Goya conocía su valor; lo había alcanzado con esfuerzo y pagado psíquica y físicamente, incluyendo las alternativas políticas y la ojera vigilante de la oposición, más renuente -o menos artísticamente sensible- que los Borbones, que aceptaron la documentación de sus lacras hereditarias en pro de la deslumbrante pictoricidad de La Familia de Carlos IV .
Goya hizo equilibrio precario entre la realidad descarnada y la inmersión en lo innominable. Sigmund Freud incursionó en esa cantera sin fondo. Los surrealistas franceses del siglo XX alternaron o coquetearon con espíritu mediático en los entresijos iluminados por Goya, Baudelaire, Rimbaud e Isidore Ducasse, el conde de Lautréamont.
Aún aprende es el epígrafe de una estampa de Goya. La definición le ajusta como anillo al dedo. Con docilidad de discípulo, aprendió la litografía, nueva técnica creada por Senefelder, intuyó las posibilidades expresivas y la dimensión que abría a la comunicación masiva. El grabado fue para Goya el campo de invención, la expresión íntima, el riesgo que imantó azogando toda su obra.
Audacia y temeridad de Juanito Apiñan en la plaza de Madrid es una estampa central de La tauramaquia . Ante la menuda figura del garrochista audaz, como ante el heroico arresto del torero Pepe Romero, cabe conjeturar simetrías analógicas con Francisco de Goya, pintor de la Corte y solo amo de sí mismo.

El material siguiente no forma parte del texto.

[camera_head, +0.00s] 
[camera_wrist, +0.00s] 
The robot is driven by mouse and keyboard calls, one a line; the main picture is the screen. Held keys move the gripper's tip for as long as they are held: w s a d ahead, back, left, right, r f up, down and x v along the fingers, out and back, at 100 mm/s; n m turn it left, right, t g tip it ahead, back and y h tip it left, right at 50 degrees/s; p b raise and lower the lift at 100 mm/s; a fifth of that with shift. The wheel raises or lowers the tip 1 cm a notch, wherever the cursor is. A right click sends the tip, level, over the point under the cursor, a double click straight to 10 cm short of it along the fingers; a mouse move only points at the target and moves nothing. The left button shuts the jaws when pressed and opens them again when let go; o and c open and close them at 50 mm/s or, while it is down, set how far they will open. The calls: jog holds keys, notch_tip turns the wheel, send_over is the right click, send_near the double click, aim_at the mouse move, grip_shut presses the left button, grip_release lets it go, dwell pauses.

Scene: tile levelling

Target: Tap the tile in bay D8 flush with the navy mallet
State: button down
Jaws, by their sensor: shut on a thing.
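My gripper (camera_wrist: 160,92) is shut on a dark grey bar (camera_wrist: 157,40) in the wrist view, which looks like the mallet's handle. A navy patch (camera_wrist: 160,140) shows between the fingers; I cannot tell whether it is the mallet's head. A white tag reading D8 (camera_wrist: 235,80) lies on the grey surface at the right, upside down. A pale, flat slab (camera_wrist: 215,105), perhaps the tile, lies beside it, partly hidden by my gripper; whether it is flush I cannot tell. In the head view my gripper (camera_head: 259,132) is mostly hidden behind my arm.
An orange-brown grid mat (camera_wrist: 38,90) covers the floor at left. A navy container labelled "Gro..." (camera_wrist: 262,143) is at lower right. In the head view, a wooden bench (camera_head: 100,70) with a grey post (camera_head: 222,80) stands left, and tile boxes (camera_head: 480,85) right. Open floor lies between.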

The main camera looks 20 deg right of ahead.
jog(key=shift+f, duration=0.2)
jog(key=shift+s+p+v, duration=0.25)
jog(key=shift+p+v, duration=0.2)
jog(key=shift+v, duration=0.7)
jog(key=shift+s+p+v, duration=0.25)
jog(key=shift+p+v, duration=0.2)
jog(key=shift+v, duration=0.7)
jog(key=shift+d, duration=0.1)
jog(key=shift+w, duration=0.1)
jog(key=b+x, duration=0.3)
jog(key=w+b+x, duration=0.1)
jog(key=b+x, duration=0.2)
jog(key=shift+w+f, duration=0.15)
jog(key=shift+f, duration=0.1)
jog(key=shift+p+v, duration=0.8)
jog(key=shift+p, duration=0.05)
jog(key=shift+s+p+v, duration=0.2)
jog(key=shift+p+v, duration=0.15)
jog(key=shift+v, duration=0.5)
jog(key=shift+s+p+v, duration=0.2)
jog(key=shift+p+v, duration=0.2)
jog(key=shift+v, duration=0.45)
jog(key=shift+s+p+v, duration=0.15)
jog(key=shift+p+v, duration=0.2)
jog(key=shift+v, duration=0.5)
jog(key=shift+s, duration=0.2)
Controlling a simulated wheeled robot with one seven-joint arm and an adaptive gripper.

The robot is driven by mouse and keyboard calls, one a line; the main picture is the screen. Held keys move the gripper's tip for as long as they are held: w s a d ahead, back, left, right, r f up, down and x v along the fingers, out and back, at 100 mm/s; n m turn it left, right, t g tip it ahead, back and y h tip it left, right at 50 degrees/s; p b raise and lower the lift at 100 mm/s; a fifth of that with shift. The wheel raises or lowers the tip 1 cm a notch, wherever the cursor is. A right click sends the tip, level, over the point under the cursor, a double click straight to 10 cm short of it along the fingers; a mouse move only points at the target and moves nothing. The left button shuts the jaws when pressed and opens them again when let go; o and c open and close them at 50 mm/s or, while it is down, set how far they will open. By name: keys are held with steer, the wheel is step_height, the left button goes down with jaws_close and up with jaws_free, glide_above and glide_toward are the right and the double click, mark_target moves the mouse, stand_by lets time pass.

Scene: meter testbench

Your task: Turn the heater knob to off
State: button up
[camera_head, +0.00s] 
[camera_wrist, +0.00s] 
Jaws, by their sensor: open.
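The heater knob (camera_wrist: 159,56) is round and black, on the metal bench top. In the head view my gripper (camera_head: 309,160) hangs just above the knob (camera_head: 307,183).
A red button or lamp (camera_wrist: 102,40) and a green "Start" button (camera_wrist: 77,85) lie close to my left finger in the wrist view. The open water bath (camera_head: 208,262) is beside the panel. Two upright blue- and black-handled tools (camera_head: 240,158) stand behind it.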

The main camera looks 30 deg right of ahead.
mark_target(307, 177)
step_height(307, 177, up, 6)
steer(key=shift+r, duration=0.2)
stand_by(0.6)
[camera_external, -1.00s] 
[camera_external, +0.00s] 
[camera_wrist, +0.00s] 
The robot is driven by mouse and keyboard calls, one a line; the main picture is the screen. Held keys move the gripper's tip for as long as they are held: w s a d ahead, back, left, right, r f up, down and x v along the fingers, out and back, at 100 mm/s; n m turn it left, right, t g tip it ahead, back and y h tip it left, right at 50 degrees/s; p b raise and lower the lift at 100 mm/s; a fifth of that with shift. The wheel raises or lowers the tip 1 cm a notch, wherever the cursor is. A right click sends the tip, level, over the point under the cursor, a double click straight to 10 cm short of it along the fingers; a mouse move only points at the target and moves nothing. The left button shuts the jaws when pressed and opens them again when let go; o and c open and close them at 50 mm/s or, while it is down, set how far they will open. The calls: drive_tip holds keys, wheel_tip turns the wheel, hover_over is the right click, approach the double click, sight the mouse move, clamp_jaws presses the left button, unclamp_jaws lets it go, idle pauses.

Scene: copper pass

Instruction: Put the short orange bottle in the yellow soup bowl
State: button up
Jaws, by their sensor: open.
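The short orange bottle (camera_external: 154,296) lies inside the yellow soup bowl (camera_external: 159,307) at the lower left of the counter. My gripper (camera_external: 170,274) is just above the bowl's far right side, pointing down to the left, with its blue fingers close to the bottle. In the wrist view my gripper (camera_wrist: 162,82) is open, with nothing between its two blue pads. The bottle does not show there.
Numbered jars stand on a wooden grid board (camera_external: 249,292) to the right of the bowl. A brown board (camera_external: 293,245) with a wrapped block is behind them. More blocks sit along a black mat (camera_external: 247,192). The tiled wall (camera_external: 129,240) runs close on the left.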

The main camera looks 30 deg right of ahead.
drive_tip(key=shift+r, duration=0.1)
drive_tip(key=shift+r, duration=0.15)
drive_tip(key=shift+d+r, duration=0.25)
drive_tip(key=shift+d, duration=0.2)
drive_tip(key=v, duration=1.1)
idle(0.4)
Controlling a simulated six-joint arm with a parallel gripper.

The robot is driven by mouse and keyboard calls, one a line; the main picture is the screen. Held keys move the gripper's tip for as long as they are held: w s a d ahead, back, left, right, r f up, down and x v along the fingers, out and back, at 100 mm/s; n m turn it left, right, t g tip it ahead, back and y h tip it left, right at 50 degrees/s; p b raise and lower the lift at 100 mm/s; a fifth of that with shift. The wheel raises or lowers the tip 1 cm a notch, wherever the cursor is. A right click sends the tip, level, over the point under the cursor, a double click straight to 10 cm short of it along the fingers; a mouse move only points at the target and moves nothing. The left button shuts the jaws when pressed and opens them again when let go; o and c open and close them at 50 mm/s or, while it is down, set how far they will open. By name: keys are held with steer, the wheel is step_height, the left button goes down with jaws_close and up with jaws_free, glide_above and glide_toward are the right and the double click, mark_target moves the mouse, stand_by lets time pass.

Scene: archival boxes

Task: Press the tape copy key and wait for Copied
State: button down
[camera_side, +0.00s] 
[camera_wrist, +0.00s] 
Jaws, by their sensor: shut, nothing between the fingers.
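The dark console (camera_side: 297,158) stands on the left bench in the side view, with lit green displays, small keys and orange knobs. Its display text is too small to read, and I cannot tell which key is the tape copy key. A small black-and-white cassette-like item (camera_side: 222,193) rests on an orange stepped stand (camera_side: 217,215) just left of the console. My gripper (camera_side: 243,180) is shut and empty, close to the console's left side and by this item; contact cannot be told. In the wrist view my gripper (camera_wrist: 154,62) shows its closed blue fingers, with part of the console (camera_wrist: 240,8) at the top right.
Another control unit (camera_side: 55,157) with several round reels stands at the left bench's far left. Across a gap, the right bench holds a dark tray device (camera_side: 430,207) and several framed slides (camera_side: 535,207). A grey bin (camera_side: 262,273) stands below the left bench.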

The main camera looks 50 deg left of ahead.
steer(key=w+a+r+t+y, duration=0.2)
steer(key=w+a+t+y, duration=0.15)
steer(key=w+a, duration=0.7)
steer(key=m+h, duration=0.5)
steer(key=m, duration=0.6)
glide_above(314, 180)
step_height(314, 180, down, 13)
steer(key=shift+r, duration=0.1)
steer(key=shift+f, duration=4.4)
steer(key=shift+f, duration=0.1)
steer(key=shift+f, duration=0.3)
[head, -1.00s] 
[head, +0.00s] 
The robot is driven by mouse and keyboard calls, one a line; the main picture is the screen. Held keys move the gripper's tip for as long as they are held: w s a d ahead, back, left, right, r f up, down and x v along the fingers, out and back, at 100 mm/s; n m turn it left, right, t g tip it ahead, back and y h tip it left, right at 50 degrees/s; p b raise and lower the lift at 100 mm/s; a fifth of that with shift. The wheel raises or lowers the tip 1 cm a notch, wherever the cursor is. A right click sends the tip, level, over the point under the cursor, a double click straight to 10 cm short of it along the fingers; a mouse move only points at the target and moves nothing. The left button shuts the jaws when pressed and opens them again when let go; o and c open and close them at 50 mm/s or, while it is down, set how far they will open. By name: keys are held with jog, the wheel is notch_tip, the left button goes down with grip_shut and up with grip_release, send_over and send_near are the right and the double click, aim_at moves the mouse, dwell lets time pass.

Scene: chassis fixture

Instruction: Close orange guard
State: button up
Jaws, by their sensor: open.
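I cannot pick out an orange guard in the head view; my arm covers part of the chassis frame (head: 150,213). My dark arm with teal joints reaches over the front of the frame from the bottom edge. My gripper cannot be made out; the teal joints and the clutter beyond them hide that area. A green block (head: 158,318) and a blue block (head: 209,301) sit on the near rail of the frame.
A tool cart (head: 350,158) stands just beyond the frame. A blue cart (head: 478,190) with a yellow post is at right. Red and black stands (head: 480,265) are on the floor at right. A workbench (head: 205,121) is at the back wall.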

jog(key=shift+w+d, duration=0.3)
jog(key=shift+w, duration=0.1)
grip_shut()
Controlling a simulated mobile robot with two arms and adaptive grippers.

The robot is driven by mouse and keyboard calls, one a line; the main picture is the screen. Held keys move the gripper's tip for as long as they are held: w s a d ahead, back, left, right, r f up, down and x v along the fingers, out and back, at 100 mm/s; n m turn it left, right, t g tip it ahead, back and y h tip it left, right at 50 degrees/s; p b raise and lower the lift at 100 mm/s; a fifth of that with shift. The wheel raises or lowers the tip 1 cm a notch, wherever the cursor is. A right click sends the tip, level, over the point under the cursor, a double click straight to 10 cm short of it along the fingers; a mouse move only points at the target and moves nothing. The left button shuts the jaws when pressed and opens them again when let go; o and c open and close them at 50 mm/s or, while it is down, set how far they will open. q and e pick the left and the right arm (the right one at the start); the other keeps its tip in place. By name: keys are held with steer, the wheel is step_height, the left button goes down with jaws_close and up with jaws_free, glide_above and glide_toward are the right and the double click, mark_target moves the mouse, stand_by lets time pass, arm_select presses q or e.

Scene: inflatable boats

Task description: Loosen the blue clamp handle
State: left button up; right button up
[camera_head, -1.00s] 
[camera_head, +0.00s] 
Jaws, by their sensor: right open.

La muestra de la UCA suma un contrapunto sabroso al festín goyesco. Salvador Dalí, en paráfrasis y glosa de las estampas, recrea el rico magma de su antecesor ilustre. Víctima y cómplice de la decadencia precoz de su talento, el catalán cita a Goya con respeto y cuidado técnico. Es un homenaje sincero que no compensa el descarrío conceptual. Al eliminar los desacatos, la denuncia, los sarcasmos y la sátira vitriólica "descañonó" -para decir como Goya- la médula de las obras que deseaba celebrar. Allí donde Goya nos deja en el suspenso de la intriga y el misterio, enardecidos de indignación y rabia, Dalí se atiene al método paranoico-crítico.
Monárquico, prudente, beatón sin fe, Salvador Dalí torna obvio lo sugerido y prodiga genitalidades donde campeaba el erotismo. Y donde se olía a pólvora, a sangre y a aires libertarios, contrapuso la trabajosa trivialidad de un psicoanálisis mal digerido.
FICHA
En clave surrealista, grabados de Francisco de Goya y Salvador Dalí en el Pabellón de las Bellas Artes de la UCA, Av. Alicia Moreau de Justo 1300, Puerto Madero. De martes a domingo, de 11 a 19. Entrada libre y gratuita.